Anyone who needs shelter is urged to call 936-559-2510. Emergency responders around the county are also giving out blankets and supplies, Canizares said.

Nacogdoches County isn’t alone in its water woes. Around 800 water systems around the state are reporting issues caused by two winter storms this week, said Toby Baker, commissioner of the Texas Commission for Environmental Quality. Of those, 725 have issued boil water notices.

“We’re working with our partners to get water into every county in the state of Texas,” said Nim Kidd, director of the Texas Department of Emergency Management.

Gov. Greg Abbott on Thursday requested President Joe Biden declare a federal emergency in Texas. The move could allow Texans to apply for federal funding to cover the costs repairing damages related to the winter weather. Biden said Friday he would plan to visit Texas soon and sign the declaration. The president was virtually attending the Munich Security Conference on Friday with leaders from other world powers.

Abbott has also promised a probe into the council that oversees electric output in Texas, which has been blamed for not preparing for the winter storm.

“Everyone knows how challenging the past few days have been for our fellow Texans,” Abbott said. “I want everyone to know that everyone, all of us in the state of Texas, think that it’s completely unacceptable that you had to endure even 1 minute of the challenges you faced.”
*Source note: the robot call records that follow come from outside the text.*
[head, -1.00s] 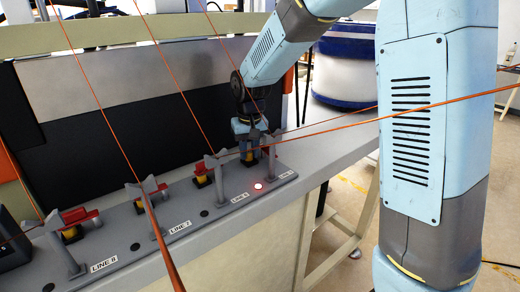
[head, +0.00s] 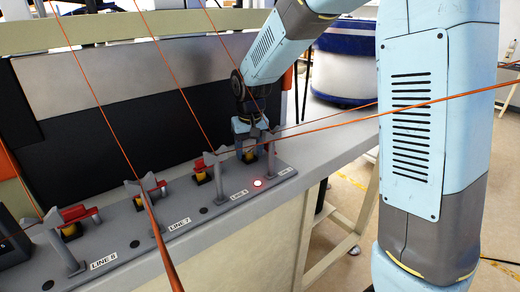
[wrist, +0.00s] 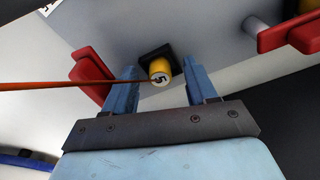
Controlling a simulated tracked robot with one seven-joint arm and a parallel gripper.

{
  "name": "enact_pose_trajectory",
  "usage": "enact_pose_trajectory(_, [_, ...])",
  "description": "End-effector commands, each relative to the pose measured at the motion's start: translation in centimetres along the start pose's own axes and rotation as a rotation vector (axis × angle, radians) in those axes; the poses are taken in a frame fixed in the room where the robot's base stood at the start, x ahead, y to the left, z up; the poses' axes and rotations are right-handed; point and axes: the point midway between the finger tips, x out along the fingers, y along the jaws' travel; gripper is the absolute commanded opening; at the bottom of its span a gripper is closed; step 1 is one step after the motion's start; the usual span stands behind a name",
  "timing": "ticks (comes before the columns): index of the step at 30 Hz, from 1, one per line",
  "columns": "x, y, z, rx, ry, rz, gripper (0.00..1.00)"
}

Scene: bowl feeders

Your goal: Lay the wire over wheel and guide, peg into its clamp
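My gripper (head: 249,150) is low over the rightmost station of the grey rail. In the wrist view its two fingers (wrist: 160,88) stand apart, with gaps on both sides of a yellow peg marked 5 (wrist: 160,72). The peg is at a black square clamp (wrist: 155,55); whether it is fully seated cannot be told. An orange wire (wrist: 60,85) runs from the left to the peg. A grey forked guide (head: 272,148) stands beside the gripper, partly hidden. A wheel cannot be made out clearly.
Neighbouring stations carry forked posts (head: 215,175), red brackets (head: 77,214) and yellow pegs (head: 203,176). Orange wires cross from above (head: 90,85) and to the right (head: 330,122). A red bracket (wrist: 88,75) is close beside the left finger. A light (head: 258,183) glows on the rail.

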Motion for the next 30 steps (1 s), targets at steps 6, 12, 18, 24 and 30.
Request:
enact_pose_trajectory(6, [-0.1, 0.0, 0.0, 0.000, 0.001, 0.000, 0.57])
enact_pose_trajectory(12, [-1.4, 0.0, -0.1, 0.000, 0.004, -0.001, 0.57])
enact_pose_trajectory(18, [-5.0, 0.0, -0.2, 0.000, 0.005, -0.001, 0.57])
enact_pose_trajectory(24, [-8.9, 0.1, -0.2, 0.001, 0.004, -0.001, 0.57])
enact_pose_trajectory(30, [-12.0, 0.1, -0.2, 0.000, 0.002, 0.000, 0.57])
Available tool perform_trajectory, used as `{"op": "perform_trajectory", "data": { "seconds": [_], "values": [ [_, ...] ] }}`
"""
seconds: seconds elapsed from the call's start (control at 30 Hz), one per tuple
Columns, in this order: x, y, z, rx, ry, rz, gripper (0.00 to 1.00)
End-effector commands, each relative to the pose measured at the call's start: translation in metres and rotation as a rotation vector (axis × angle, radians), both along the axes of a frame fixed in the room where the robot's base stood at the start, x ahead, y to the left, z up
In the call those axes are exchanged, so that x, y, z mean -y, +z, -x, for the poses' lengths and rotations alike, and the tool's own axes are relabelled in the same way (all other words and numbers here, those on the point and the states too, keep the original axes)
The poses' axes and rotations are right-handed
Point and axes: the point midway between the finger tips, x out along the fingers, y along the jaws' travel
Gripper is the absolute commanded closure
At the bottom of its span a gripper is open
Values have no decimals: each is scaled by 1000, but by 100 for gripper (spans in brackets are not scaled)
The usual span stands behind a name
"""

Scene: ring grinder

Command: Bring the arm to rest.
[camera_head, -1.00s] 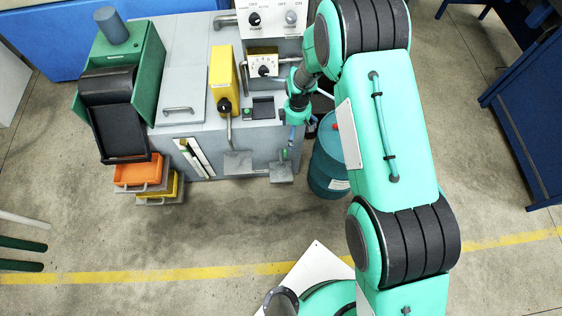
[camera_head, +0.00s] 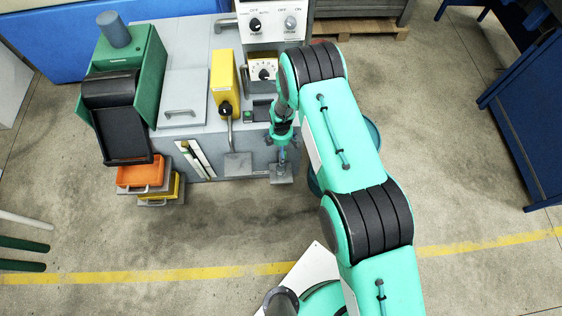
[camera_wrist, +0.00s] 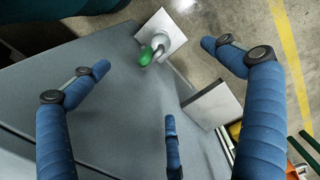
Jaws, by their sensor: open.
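My arm reaches forward from the bottom of the head view and bends over to the grinding machine (camera_head: 180,112). My gripper (camera_head: 282,157) hangs in front of the machine's right front end, above a small grey plate (camera_head: 281,176). In the wrist view my gripper (camera_wrist: 160,77) shows its blue fingers spread apart with nothing between them. A green knob (camera_wrist: 146,56) on a grey plate (camera_wrist: 164,38) lies beyond the fingers. A second grey plate (camera_wrist: 213,105) is at the right, partly behind a finger.
A blue drum (camera_head: 373,133) is mostly hidden behind my arm. A yellow box (camera_head: 222,80) and a control panel (camera_head: 272,22) stand on the machine. Stacked trays (camera_head: 145,174) are at its left. A blue bench (camera_head: 530,110) is far right. The floor between is clear.

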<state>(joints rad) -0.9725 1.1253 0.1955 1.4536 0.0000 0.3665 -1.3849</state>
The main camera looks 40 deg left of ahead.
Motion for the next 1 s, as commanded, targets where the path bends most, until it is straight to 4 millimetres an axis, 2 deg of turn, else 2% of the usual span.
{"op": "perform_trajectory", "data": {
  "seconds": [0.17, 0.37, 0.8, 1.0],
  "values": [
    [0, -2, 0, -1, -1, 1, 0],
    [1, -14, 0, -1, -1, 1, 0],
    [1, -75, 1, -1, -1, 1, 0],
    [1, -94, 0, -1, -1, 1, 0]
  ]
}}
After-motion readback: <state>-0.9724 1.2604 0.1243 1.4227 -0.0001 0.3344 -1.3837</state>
Roads throughout the county began to thaw Friday and were expected to completely thaw by Sunday afternoon when the forecast calls for a high in the 50s.

Sowell urged residents to continue to stay off the roads as much as possible to conserve much-needed fuel to power critical infrastructure.

“Fuel trucks and fuel transports are beginning to once again operate due to improved road conditions, however it’s going to take some time to build back up the supply,” he said.